A half-black/half-Korean 25-year-old virgin struggles to connect with her mother, who became pregnant with her while working as a prostitute on a segregated American military base in Korea.
This is the crux of the Book of Dead Birds by Gayle Brandeis. While it sounds sensationalistic, it isn’t. The book has been hailed by Barbara Kingsolver, Toni Morrison and Maxine Hong Kingston and is an admitted work of fiction. To boot, the author didn’t change her life story to sell more copies of it. She’s neither black nor Korean with no ties to the sex trade. Brandeis (pictured below) was simply inspired to write the novel after watching a documentary on the plight of Korean prostitutes on American military bases.
Unlike the books written by authors who embellish their life stories to garner more press and, thus, more sales, the Book of Dead Birds isn’t filled with graphic details of the sex trade or any other underworld. Because of this, the Korean prostitute character isn’t further exploited.

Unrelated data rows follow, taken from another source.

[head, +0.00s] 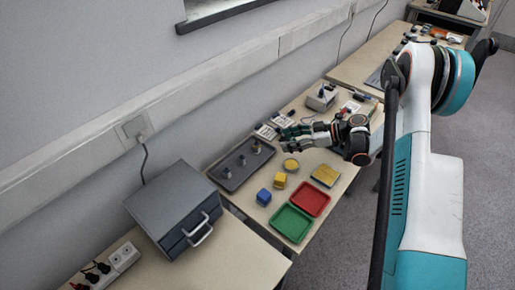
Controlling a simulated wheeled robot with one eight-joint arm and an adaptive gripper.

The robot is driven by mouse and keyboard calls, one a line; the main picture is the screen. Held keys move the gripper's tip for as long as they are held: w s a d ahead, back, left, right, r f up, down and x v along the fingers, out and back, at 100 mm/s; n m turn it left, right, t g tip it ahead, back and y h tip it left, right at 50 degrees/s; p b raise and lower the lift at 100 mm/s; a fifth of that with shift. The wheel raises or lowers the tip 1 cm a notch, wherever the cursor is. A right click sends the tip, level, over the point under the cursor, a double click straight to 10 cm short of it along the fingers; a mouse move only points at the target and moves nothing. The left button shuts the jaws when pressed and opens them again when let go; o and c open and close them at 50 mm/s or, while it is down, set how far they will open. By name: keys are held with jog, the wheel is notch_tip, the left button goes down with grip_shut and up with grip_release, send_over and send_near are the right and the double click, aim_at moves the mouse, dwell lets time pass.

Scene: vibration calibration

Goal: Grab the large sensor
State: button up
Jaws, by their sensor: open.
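A dark grey tray (229,184) lies on the table near the wall. Several small grey cylindrical pieces stand on it, among them a front one (226,173) and a back one (256,147). They look like the sensors, but at this size I cannot tell which is the large one. My gripper (281,138) is open and empty, reaching in from the right. In the picture it is just right of the tray's back end, apart from the pieces as far as I can see. Its exact height is unclear.
A blue cube (264,196), a yellow cube (280,180), a round yellow piece (291,164), a red tray (310,197) and a green tray (291,223) lie in front. A grey drawer box (173,205) stands left. A grey device (321,98) stands behind my gripper.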

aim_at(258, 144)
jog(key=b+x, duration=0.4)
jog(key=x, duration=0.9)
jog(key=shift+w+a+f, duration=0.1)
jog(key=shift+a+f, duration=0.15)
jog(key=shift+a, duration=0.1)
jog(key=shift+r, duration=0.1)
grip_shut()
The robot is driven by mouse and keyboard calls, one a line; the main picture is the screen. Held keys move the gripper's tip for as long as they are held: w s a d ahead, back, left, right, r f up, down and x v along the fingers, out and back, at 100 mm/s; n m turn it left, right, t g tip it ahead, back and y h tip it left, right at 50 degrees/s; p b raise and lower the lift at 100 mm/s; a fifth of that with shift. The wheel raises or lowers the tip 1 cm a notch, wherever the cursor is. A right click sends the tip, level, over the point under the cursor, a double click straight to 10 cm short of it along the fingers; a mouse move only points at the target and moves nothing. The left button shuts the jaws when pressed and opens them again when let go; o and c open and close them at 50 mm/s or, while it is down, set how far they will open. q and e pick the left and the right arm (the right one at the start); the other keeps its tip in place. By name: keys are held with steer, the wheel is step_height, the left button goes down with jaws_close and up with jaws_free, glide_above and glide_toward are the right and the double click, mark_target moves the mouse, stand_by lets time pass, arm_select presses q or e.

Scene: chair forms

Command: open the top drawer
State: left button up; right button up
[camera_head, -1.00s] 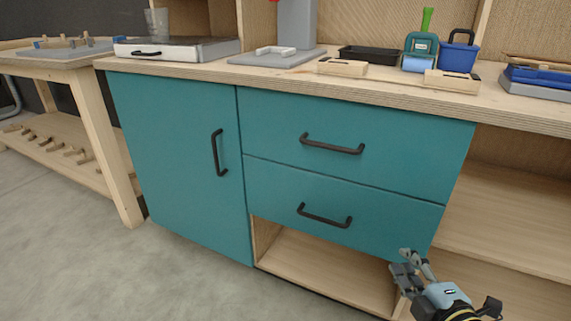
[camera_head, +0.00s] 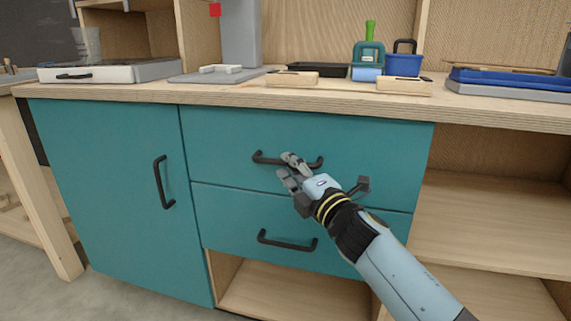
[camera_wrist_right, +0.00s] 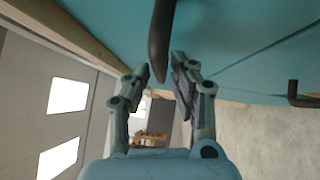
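The teal top drawer (camera_head: 380,150) is closed, flush with the cabinet front. Its black bar handle (camera_head: 268,158) runs across the drawer, partly hidden by my right gripper. My right gripper (camera_head: 287,166) is in front of the handle's middle. In the right wrist view, the handle (camera_wrist_right: 160,40) reaches down between the two spread fingertips (camera_wrist_right: 158,68), with a gap on both sides. The fingers are open and hold nothing. My left gripper is not in view.
The lower drawer (camera_head: 225,220) with its black handle (camera_head: 287,241) is closed below. A cabinet door (camera_head: 110,180) is to the left. The wooden counter (camera_head: 220,92) above holds trays, blocks and a blue caddy (camera_head: 403,64). Open shelves (camera_head: 490,225) are at right.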

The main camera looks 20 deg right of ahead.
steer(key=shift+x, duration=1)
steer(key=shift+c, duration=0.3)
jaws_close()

Overall, the Book of Dead Birds is a quiet, lyrical novel that chooses not to pelt readers with a laundry list of its characters’ sufferings. Instead, the novel rewards readers by exploring the healing process, not only of protagonist Ava Sing Lo but of the birds she aids on the Salton Sea, where thousands of birds died from exposure to agricultural run-off.
Initially, Brandeis said that she felt uncomfortable writing about characters with backgrounds so different from hers. Compare this to writers such as Margaret Seltzer and Nasdijj who were willing to claim membership to ethnic minority groups they didn’t belong to just to capitalize on their appeal. Because the two main characters Brandeis dreamed up simply wouldn’t drift from her consciousness, the author ultimately dove into their tales, choosing to use her imagination, conduct research and consult a wide network of people to craft an authentic narrative.
The Book of Dead Birds went on to win Kingsolver’s Bellwether Prize for Fiction, which supports socially responsible literature. While Gayle Brandeis is certainly not a household name, she’s proof that a quiet tale can be more dignified than the fantastic, grisly ones that seem to be all the rage as of late.